Given instruction –
Leaving out the pictures, retype all the material exactly.

--- Start of Working data ---

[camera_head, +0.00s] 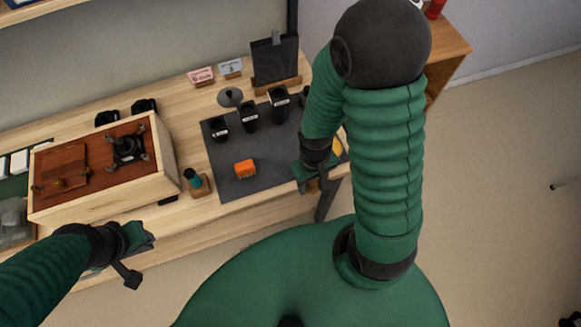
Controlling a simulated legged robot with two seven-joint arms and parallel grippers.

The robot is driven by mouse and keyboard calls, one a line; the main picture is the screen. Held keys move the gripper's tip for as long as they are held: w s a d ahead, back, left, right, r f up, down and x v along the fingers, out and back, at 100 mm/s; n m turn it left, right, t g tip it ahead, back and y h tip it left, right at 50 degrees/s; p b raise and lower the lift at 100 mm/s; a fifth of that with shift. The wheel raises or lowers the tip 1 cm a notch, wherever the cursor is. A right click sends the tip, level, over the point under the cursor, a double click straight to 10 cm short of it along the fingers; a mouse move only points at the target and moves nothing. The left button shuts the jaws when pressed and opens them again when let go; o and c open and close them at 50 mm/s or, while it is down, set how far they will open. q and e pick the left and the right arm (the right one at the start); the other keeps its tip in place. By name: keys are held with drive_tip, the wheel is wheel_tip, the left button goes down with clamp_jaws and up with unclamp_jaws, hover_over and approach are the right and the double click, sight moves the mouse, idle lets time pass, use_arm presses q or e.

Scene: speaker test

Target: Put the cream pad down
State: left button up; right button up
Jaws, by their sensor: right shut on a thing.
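My right gripper (312,178) is shut on a thing at the right end of the dark grey mat (226,183), near the table's front edge. The gripper and arm hide that thing, and I cannot make out its colour or shape. No cream pad shows clearly. A small yellow patch (338,149) shows just right of the right wrist, partly hidden by my arm. My left gripper (140,258) is at the lower left, in front of the wooden box and apart from it.
An orange block (244,168) and several black cups (249,115) stand on the mat. A wooden box with a red-brown top (97,143) is at the left, with a teal-topped thing (193,179) beside it. A black stand (275,60) is at the back. The mat's front left is clear.

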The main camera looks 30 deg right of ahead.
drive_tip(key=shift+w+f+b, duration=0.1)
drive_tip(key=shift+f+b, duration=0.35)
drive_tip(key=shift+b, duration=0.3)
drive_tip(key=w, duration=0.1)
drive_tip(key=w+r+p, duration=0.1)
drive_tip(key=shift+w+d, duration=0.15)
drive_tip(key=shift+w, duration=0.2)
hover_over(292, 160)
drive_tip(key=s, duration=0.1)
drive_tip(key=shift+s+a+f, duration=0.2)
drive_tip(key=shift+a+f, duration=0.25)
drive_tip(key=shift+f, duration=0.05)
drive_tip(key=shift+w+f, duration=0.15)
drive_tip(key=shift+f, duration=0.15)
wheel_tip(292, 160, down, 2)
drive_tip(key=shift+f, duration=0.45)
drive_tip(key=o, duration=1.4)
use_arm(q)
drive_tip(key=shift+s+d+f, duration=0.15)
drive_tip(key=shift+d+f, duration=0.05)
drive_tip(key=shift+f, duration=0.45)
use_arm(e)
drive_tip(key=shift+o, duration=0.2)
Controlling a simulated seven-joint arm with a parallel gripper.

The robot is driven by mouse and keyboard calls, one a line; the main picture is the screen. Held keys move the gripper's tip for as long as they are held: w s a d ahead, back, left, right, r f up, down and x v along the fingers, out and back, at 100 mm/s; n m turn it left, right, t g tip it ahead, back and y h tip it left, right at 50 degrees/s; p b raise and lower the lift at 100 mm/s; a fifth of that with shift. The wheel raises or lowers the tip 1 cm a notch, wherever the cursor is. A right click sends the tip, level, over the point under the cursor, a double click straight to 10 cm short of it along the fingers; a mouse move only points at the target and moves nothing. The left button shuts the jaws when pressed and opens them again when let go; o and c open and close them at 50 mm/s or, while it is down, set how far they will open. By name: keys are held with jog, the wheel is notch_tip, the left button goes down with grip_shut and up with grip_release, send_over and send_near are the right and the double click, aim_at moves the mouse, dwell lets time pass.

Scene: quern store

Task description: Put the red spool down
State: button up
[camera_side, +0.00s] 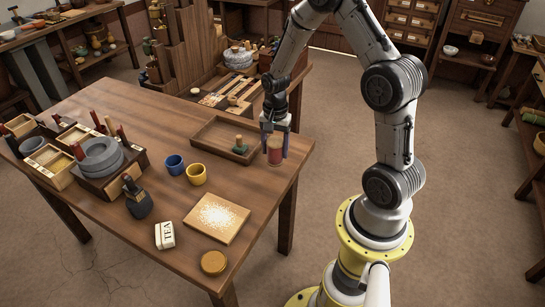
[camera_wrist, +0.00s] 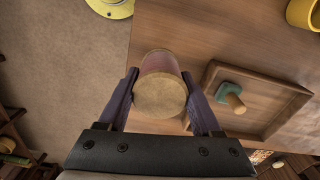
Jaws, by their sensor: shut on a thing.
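The red spool (camera_side: 275,152) is upright between the fingers of my gripper (camera_side: 276,136), close to the table's right edge in the side view. In the wrist view the spool (camera_wrist: 162,64) shows its tan round end and reddish side, with one purple finger of my gripper (camera_wrist: 160,80) on each side. My gripper is shut on it. I cannot tell whether its bottom touches the table (camera_side: 262,195).
A wooden tray (camera_side: 205,146) holding a green stamp-like piece with a wooden knob (camera_side: 240,146) lies just left of the spool. Blue (camera_side: 175,165) and yellow (camera_side: 196,174) cups and a square board (camera_side: 217,238) stand further off. Bare tabletop lies in front of the spool.

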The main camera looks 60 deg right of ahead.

--- End of Working data ---

Correct answer –
[camera_head, +0.00s] 
Controlling a simulated legged robot with two seven-joint arms and parallel grippers.

The robot is driven by mouse and keyboard calls, one a line; the main picture is the screen. Held keys move the gripper's tip for as long as they are held: w s a d ahead, back, left, right, r f up, down and x v along the fingers, out and back, at 100 mm/s; n m turn it left, right, t g tip it ahead, back and y h tip it left, right at 50 degrees/s; p b raise and lower the lift at 100 mm/s; a fifth of that with shift. The wheel raises or lowers the tip 1 cm a notch, wherever the cursor is. A right click sends the tip, level, over the point under the cursor, a double click straight to 10 cm short of it along the fingers; a mouse move only points at the target and moves nothing. The left button shuts the jaws when pressed and opens them again when let go; o and c open and close them at 50 mm/s or, while it is down, set how far they will open. q and e pick the left and the right arm (the right one at the start); the other keeps its tip in place. By name: keys are held with drive_tip, the wheel is wheel_tip, the left button goes down with clamp_jaws and up with unclamp_jaws, hover_over and approach are the right and the double click, sight moves the mouse, idle lets time pass, use_arm presses q or e.

Scene: speaker test

Target: Put the cream pad down
State: left button up; right button up
Jaws, by their sensor: right shut on a thing.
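My right gripper (312,178) is shut on a thing at the right end of the dark grey mat (226,183), near the table's front edge. The gripper and arm hide that thing, and I cannot make out its colour or shape. No cream pad shows clearly. A small yellow patch (338,149) shows just right of the right wrist, partly hidden by my arm. My left gripper (140,258) is at the lower left, in front of the wooden box and apart from it.
An orange block (244,168) and several black cups (249,115) stand on the mat. A wooden box with a red-brown top (97,143) is at the left, with a teal-topped thing (193,179) beside it. A black stand (275,60) is at the back. The mat's front left is clear.

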The main camera looks 30 deg right of ahead.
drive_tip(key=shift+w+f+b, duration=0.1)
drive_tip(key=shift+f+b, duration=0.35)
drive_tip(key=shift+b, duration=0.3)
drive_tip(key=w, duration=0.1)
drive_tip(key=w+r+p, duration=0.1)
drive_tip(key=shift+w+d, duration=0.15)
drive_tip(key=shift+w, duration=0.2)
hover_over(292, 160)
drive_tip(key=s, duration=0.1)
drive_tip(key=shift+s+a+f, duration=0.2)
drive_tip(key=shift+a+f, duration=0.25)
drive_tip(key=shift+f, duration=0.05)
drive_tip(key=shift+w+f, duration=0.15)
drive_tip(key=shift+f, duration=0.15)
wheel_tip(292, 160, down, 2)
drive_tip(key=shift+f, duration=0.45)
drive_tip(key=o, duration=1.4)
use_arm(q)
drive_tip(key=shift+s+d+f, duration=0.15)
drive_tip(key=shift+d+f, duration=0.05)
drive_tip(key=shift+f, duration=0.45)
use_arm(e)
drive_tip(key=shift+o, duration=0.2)
Controlling a simulated seven-joint arm with a parallel gripper.

The robot is driven by mouse and keyboard calls, one a line; the main picture is the screen. Held keys move the gripper's tip for as long as they are held: w s a d ahead, back, left, right, r f up, down and x v along the fingers, out and back, at 100 mm/s; n m turn it left, right, t g tip it ahead, back and y h tip it left, right at 50 degrees/s; p b raise and lower the lift at 100 mm/s; a fifth of that with shift. The wheel raises or lowers the tip 1 cm a notch, wherever the cursor is. A right click sends the tip, level, over the point under the cursor, a double click straight to 10 cm short of it along the fingers; a mouse move only points at the target and moves nothing. The left button shuts the jaws when pressed and opens them again when let go; o and c open and close them at 50 mm/s or, while it is down, set how far they will open. By name: keys are held with jog, the wheel is notch_tip, the left button goes down with grip_shut and up with grip_release, send_over and send_near are the right and the double click, aim_at moves the mouse, dwell lets time pass.

Scene: quern store

Task description: Put the red spool down
State: button up
[camera_side, +0.00s] 
[camera_wrist, +0.00s] 
Jaws, by their sensor: shut on a thing.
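The red spool (camera_side: 275,152) is upright between the fingers of my gripper (camera_side: 276,136), close to the table's right edge in the side view. In the wrist view the spool (camera_wrist: 162,64) shows its tan round end and reddish side, with one purple finger of my gripper (camera_wrist: 160,80) on each side. My gripper is shut on it. I cannot tell whether its bottom touches the table (camera_side: 262,195).
A wooden tray (camera_side: 205,146) holding a green stamp-like piece with a wooden knob (camera_side: 240,146) lies just left of the spool. Blue (camera_side: 175,165) and yellow (camera_side: 196,174) cups and a square board (camera_side: 217,238) stand further off. Bare tabletop lies in front of the spool.

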The main camera looks 60 deg right of ahead.

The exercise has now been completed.